De volgende aandachtspunten zijn voor Studio 52nd. Voorafgaande aan de lessen was er een kwartier om nog zaken te bespreken. Zo werd de les kort ingeleid en konden buddy’s nog vragen stellen aan de docenten. Deze tijd was soms te kort. Mede omdat de buddy’s soms te laat waren. Daarnaast waren de buddy’s niet goed geïnformeerd over het niveau en de behoeften van de kinderen. Zo gingen de buddy’s er te vaak vanuit dat de kinderen zelf wel met ideeën zouden komen, terwijl de kinderen negen a 10 jaar oud. Buddy’s accepteerden de fantasie van de kinderen niet altijd en kwamen niet tegemoet aan de behoeften van het kind. Een buddy stak een sigaret op, waar de kinderen bij waren. Verder kon de communicatie van Studio 52nd met de scholen beter. Zo stonden de buddy’s een keer voor een dichte school omdat er een studiedag was en waren buddy’s een keer te laat bij de school omdat er een verkeerde tijd was doorgegeven. Eén school was niet aanwezig bij de voorstelling. Daarnaast waren de schrijflessen erg lang. Kinderen moesten soms een uur aan hun toneelstuk schrijven. De concentratie bij een aantal kinderen nam dan af. Ook werd er door docenten vooral in het begin veel aandacht besteed aan de aanwezige kinderen. Zij kregen altijd de beurt, terwijl ze hun vinger niet opstaken. Toen ik hier wat van had gezegd en aangaf dat andere kinderen

(32)

hierdoor benadeeld werden, ging het beter en gaven ze ook spontaan beurten, waar de kinderen hun vinger niet op hoefden te steken.

6. Discussie

Dit onderzoek had tot doel de ontwikkeling van het zelfvertrouwen van de kinderen die deelnamen aan dit project ‘Playmaking’ van Studio 52nd in kaart te brengen. De verwachting dat de kinderen zouden groeien in hun zelfconcept, dat ze een betere zelfwaarneming hebben, na het doorlopen van dit project ‘Playmaking’ is niet uitgekomen volgens de RCI verschilscores met behulp van de CBSK. Het zelfconcept, waaronder de zaalwaardering en het zelfbeeld, van de kinderen is niet gegroeid bij de nameting ten opzichte van de voormeting.
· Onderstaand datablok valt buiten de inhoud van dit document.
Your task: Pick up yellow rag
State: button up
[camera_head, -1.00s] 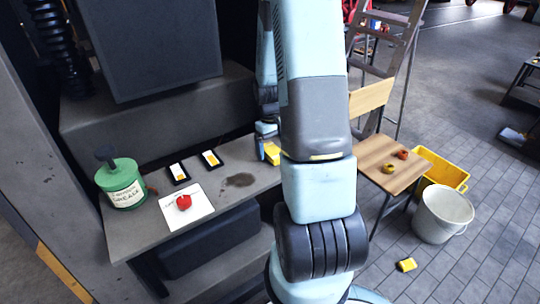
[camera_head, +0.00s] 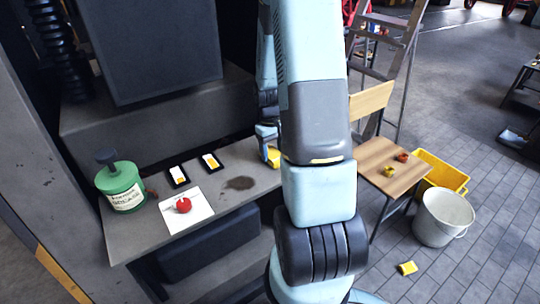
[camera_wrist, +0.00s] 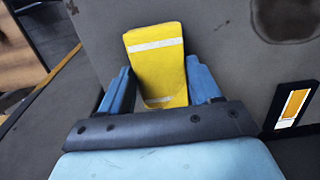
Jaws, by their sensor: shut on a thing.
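The yellow rag (camera_wrist: 155,60), a folded yellow block with white stripes, stands out between the fingers in the wrist view. In the head view only a yellow part of it (camera_head: 273,157) shows at the right end of the grey bench, beside my arm. My gripper (camera_wrist: 158,84) is shut on the rag, with one blue finger on each side of it. In the head view my gripper (camera_head: 267,135) is partly hidden behind my arm. I cannot tell whether the rag is clear of the bench.
The grey bench (camera_head: 225,207) holds a green grease can (camera_head: 122,187), two black-framed cards (camera_head: 210,162), a red object (camera_head: 183,205) on a white sheet and a dark stain. At right are a wooden chair (camera_head: 385,158), yellow crate (camera_head: 440,160), white bucket (camera_head: 443,215) and yellow floor item (camera_head: 407,267).

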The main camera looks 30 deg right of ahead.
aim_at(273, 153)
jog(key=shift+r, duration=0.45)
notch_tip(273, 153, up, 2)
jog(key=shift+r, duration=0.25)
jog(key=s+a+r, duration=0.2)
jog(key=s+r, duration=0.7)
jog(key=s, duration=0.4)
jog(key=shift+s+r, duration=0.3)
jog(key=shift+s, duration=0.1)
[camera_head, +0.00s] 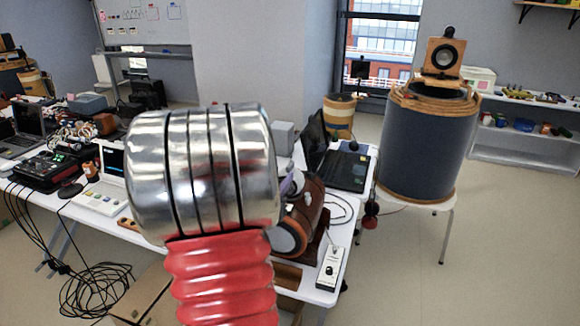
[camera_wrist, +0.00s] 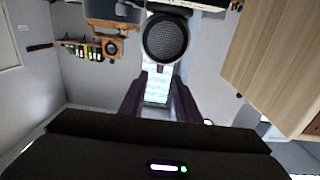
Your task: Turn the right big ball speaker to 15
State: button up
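In the head view a wooden box speaker (camera_head: 443,58) with a dark round cone stands on a large dark drum (camera_head: 430,145) at the right. I cannot tell which thing is the right big ball speaker. A brown rounded thing with an orange ring (camera_head: 291,238) is partly hidden near the middle. A small white box with a dark knob (camera_head: 329,270) lies at the table's front corner. In the wrist view my gripper (camera_wrist: 157,103) has its two dark fingers apart, with nothing seen between their tips. A round dark mesh face with a pale rim (camera_wrist: 166,40) shows beyond them.
A white table (camera_head: 318,293) carries a laptop (camera_head: 345,168), cables and devices. Loose black cables (camera_head: 95,290) lie on the floor at the left. A white shelf (camera_head: 520,150) stands behind the drum. In the wrist view a wooden panel (camera_wrist: 275,60) fills the right. Floor is open at the right front.

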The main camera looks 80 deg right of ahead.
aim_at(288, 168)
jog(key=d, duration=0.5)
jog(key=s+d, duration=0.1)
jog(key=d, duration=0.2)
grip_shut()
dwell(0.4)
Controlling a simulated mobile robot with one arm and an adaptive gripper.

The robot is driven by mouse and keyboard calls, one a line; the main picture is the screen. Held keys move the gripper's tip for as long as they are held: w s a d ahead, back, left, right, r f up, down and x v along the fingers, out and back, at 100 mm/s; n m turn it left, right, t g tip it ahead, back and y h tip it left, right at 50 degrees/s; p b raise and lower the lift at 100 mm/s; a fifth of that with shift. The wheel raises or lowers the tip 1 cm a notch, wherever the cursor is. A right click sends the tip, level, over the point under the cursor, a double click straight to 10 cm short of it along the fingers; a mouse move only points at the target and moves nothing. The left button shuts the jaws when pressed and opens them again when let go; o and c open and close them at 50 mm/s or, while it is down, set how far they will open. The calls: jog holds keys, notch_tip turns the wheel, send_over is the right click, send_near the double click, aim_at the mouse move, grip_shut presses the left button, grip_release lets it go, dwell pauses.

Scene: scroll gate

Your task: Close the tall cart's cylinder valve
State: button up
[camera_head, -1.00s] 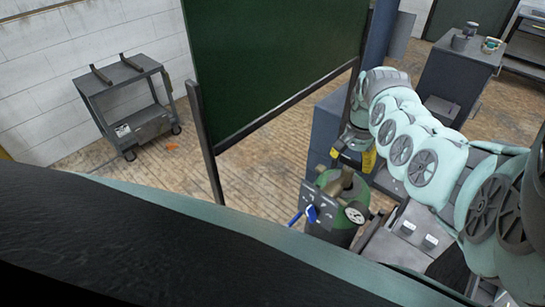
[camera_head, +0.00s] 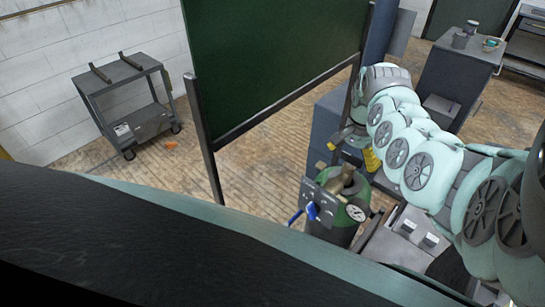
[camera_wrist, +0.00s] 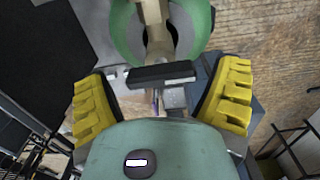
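A green gas cylinder (camera_head: 334,236) stands upright at the lower middle of the head view. It has a brass valve (camera_head: 343,182), a round white gauge (camera_head: 356,213), a dark panel and a blue handle (camera_head: 312,211). My gripper (camera_wrist: 160,96) is open, its two yellow fingers spread wide apart. In the wrist view, the cylinder's green top (camera_wrist: 125,30) and brass valve stem (camera_wrist: 156,36) lie ahead of the fingers. A black bar (camera_wrist: 160,75) shows between the finger ends, and I cannot tell whether it is touched. In the head view, one yellow finger (camera_head: 371,159) shows just behind the cylinder.
A tall green panel in a dark frame (camera_head: 275,60) stands behind the cylinder. A low grey cart (camera_head: 128,95) is by the white wall at left. A grey cabinet (camera_head: 455,75) stands at back right. The wooden floor between the low cart and the panel is mostly clear.

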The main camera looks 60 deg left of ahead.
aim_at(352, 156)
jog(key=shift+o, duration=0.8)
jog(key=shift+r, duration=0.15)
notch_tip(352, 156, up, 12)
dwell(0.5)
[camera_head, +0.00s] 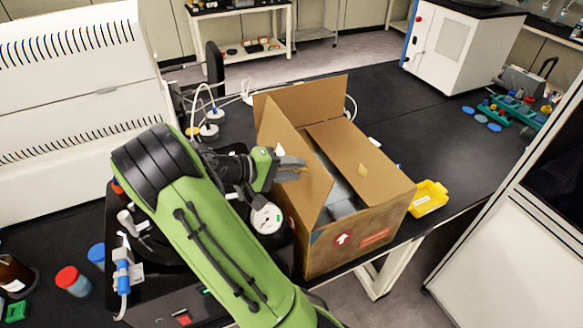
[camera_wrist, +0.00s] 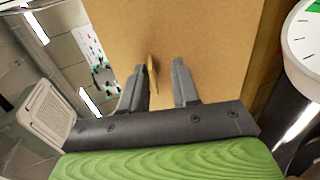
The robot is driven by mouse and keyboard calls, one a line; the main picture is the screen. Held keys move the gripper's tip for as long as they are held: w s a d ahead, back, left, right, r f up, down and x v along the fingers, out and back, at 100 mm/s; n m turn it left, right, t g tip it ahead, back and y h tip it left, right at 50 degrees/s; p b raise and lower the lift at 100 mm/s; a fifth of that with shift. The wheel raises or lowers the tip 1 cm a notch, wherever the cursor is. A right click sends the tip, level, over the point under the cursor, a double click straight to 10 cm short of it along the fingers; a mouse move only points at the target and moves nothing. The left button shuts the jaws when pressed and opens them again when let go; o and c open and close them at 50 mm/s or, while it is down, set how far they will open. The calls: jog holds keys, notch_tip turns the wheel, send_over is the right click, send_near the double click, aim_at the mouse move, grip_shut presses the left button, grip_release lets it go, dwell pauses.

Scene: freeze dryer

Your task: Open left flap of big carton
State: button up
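The big brown carton (camera_head: 350,235) stands on the black bench. Its left flap (camera_head: 312,180) is raised and stands steeply, showing its outer face to my gripper. A small pale tab (camera_head: 280,151) sticks out from this flap. My gripper (camera_head: 291,169) is at the left side of the flap. In the wrist view, the flap's cardboard face (camera_wrist: 215,40) fills the middle, and the tab (camera_wrist: 152,75) lies between my two spread fingers (camera_wrist: 158,82). There is a gap beside the tab, so the fingers are open. Whether the fingertips touch the cardboard is unclear.
The carton's right flap (camera_head: 360,160) slopes partly over the opening; the back flap (camera_head: 305,108) stands up. A round dial gauge (camera_head: 267,218) is close below my gripper. A yellow tray (camera_head: 429,198) lies right of the carton. The bench behind is mostly clear.

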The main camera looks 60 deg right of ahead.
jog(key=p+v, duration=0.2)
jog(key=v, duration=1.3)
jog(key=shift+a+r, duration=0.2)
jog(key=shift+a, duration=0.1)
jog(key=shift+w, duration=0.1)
Dit zou kunnen duiden op het feit dat de kinderen al een goed zelfvertrouwen hadden. De scores van de voormeting lieten namelijk geen afwijkingen zien ten opzichte van de landelijk- gemiddelde scores van de CBSK. Met de kwalitatieve en longitudinale video- observaties, gedurende 11 weken, zijn echter wel een aantal momenten bij de kinderen waar te nemen, waarin zij duidelijk meer initiatief durfden te nemen. De kinderen namen naarmate het project vorderde namelijk meer initiatieven in gesprekken met hun buddy en meer initiatieven tijdens groepsactiviteiten en presentatiemomenten. Omdat er een aantal momentopnamen zijn gemaakt en geen continue opnamen, kan niet worden geconcludeerd dat het om een geleidelijke groei gaat. Er was waar te nemen dat alle kinderen op dezelfde momenten een stijging lieten zien in het nemen van initiatief. Deze stijging was waar te nemen tijdens de helft van de lessenserie, tijdens les 9, wanneer de rap gemaakt werd, tijdens les 10, wanneer de rap geoefend en gepresenteerd werd voor publiek, en tijdens het weekend. De kwantitatieve zelf rapportages en de kwalitatieve en longitudinale video- observaties spreken elkaar dus tegen. De conclusie van dit onderzoek is dan ook dat de kinderen waarschijnlijk al een goed zelfconcept hadden maar dat ze naarmate het project

(33)

vorderde meer initiatieven durfden te nemen. De belangrijkste factoren voor het nemen van initiatief van de kinderen leken (a) de motivatie van de kinderen, (b) het vertrouwen van de kinderen in wat er van ze verwacht werd, (c) de vertrouwde relatie tussen de docent/ buddy en het kind, en (d) het vertrouwen in de groep, het groepsproces. Dit onderzoek betreft 9 kinderen die gedurende december 2013 tot april 2014 dit project ‘Playmaking’ van Studio 52nd volgden.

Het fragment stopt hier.